There's always a lingering fear that people will try to share "inappropriate" things, or even that someone will ask a libelous question, but more to the point, if we published every question on this website, a lot of people would get the idea that we only answered questions for kids, and even if that seems true sometimes, it is not. I don't want to make it harder even harder to reach adults than it already is.
The idea is to solicit a few questions and then use those to highlight as examples of what kinds of questions people ask. We'll see what rolls in over the next few days and decide what to post.
This is a conservative, tentative approach and its main shortcoming is that if it is at all successful, Emily and I will have to review all of those wanna-share questions.
But if that happens, we can work on the next step of allowing patrons to create accounts on oregonlibraries.net and giving them the power to manage their own questions, including turning sharing on or off. This will also enable patrons who ask a lot of questions to point librarians to the conversations they've already had.
From there, the limitations are boundless (did I really write that?) The boundaries are unlimited! Um, yeah. I'm excited!
For example, we use Drupal to run this site, and there are existing extensions (modules) to Drupal that would:
Provide quick links to share transcripts in del.icio.us, digg, etc
Let People self-organize into groups (Ms. Tucker's math class, Nursing 101)

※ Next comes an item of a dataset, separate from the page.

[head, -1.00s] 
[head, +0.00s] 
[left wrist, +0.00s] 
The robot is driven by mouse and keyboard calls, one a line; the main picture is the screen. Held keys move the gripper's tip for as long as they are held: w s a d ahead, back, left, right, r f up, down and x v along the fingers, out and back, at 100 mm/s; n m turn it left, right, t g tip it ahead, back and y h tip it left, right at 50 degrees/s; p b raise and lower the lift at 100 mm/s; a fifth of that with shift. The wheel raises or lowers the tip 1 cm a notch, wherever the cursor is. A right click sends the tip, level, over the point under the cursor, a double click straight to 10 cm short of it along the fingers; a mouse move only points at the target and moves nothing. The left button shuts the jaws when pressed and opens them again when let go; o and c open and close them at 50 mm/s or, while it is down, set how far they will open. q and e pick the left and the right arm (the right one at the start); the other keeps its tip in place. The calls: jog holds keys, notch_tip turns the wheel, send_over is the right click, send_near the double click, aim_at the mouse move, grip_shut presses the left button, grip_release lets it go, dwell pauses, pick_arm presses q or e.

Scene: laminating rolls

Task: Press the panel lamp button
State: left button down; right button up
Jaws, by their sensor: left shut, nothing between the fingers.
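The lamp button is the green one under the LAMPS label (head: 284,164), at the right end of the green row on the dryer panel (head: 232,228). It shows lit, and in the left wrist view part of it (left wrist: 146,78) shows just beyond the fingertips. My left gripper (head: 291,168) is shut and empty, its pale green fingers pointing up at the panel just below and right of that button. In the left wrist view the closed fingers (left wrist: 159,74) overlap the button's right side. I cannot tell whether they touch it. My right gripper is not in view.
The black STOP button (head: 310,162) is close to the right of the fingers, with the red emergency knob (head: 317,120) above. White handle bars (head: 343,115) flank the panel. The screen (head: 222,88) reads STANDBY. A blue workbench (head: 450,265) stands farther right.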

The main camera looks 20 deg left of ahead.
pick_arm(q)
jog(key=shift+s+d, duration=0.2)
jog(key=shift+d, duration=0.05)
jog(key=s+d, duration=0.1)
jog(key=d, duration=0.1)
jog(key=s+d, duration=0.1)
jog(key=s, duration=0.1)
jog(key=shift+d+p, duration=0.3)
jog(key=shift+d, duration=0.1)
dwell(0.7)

Create RSS, RDF or other XML versions of transcripts that can be mashed up with other resources and services
Given some developer-time, we could build create modules for Drupal that might:
Create automatic bibliographies for resources cited in sessions
Connect to bibliographic software like Zotero, RefWorks and EndNote
Integrate with social networking sites like FaceBook and identify platforms like OpenID and Yahoo! Fire Eagle
I don't think most users would take advantage of most of all this. The core of what we are going for is to give patrons the power to share, including with future librarians they work with in follow-up to their initial question.
Even if social networking and Web 2.0 tools are used by very few people, we still win: by publishing their transcripts online, those few people are helping the library leak out into the open web. Casual information-seekers will find library resources along with everything else that is out there. One answer can help many patrons.